EXERCISE PROMPT
Every entry must be given again exactly.

Entries from a dataset
## begin

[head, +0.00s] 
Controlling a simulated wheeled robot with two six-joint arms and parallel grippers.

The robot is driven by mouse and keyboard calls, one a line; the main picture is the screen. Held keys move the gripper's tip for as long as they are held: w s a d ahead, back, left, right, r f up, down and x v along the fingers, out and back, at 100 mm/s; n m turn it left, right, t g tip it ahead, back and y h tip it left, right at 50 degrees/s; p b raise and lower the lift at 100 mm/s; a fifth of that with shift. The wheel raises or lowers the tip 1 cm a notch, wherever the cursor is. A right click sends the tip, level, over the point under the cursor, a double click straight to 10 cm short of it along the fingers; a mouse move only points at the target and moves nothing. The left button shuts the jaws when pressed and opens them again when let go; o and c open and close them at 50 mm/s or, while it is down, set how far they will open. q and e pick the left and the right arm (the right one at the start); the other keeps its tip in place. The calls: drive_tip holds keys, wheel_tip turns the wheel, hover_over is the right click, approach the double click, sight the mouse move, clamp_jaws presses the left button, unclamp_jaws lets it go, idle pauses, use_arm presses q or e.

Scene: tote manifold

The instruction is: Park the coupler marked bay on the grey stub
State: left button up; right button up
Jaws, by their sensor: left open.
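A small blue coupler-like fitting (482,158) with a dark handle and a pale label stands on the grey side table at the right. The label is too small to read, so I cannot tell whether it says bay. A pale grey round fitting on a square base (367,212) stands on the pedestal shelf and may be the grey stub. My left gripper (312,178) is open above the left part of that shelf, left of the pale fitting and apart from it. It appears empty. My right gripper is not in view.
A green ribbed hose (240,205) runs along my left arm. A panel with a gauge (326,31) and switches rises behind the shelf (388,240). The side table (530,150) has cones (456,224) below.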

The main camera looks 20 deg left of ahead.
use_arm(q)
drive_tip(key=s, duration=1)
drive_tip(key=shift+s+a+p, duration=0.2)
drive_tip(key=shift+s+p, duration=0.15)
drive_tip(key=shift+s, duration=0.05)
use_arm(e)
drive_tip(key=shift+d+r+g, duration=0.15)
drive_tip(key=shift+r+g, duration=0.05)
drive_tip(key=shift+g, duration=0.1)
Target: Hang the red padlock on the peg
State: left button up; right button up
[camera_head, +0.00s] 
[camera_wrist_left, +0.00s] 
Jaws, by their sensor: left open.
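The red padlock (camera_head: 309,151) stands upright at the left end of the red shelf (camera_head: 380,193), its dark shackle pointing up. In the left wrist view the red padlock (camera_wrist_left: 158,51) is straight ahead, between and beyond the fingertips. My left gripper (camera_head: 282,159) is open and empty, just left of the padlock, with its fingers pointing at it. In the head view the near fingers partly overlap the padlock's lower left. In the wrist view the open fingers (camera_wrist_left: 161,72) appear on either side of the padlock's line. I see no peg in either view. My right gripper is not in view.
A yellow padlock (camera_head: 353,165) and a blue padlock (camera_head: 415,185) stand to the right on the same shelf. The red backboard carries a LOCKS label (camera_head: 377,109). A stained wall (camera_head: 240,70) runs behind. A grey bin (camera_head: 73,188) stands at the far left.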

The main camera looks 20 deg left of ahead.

## end

ANSWER TO THE PROBLEM
[head, +0.00s] 
Controlling a simulated wheeled robot with two six-joint arms and parallel grippers.

The robot is driven by mouse and keyboard calls, one a line; the main picture is the screen. Held keys move the gripper's tip for as long as they are held: w s a d ahead, back, left, right, r f up, down and x v along the fingers, out and back, at 100 mm/s; n m turn it left, right, t g tip it ahead, back and y h tip it left, right at 50 degrees/s; p b raise and lower the lift at 100 mm/s; a fifth of that with shift. The wheel raises or lowers the tip 1 cm a notch, wherever the cursor is. A right click sends the tip, level, over the point under the cursor, a double click straight to 10 cm short of it along the fingers; a mouse move only points at the target and moves nothing. The left button shuts the jaws when pressed and opens them again when let go; o and c open and close them at 50 mm/s or, while it is down, set how far they will open. q and e pick the left and the right arm (the right one at the start); the other keeps its tip in place. The calls: drive_tip holds keys, wheel_tip turns the wheel, hover_over is the right click, approach the double click, sight the mouse move, clamp_jaws presses the left button, unclamp_jaws lets it go, idle pauses, use_arm presses q or e.

Scene: tote manifold

The instruction is: Park the coupler marked bay on the grey stub
State: left button up; right button up
Jaws, by their sensor: left open.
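A small blue coupler-like fitting (482,158) with a dark handle and a pale label stands on the grey side table at the right. The label is too small to read, so I cannot tell whether it says bay. A pale grey round fitting on a square base (367,212) stands on the pedestal shelf and may be the grey stub. My left gripper (312,178) is open above the left part of that shelf, left of the pale fitting and apart from it. It appears empty. My right gripper is not in view.
A green ribbed hose (240,205) runs along my left arm. A panel with a gauge (326,31) and switches rises behind the shelf (388,240). The side table (530,150) has cones (456,224) below.

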The main camera looks 20 deg left of ahead.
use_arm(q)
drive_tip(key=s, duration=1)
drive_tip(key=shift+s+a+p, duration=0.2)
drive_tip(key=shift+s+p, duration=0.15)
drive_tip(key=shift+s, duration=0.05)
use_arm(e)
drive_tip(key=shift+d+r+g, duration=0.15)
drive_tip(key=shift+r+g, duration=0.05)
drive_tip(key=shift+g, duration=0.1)
Target: Hang the red padlock on the peg
State: left button up; right button up
[camera_head, +0.00s] 
[camera_wrist_left, +0.00s] 
Jaws, by their sensor: left open.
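The red padlock (camera_head: 309,151) stands upright at the left end of the red shelf (camera_head: 380,193), its dark shackle pointing up. In the left wrist view the red padlock (camera_wrist_left: 158,51) is straight ahead, between and beyond the fingertips. My left gripper (camera_head: 282,159) is open and empty, just left of the padlock, with its fingers pointing at it. In the head view the near fingers partly overlap the padlock's lower left. In the wrist view the open fingers (camera_wrist_left: 161,72) appear on either side of the padlock's line. I see no peg in either view. My right gripper is not in view.
A yellow padlock (camera_head: 353,165) and a blue padlock (camera_head: 415,185) stand to the right on the same shelf. The red backboard carries a LOCKS label (camera_head: 377,109). A stained wall (camera_head: 240,70) runs behind. A grey bin (camera_head: 73,188) stands at the far left.

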The main camera looks 20 deg left of ahead.

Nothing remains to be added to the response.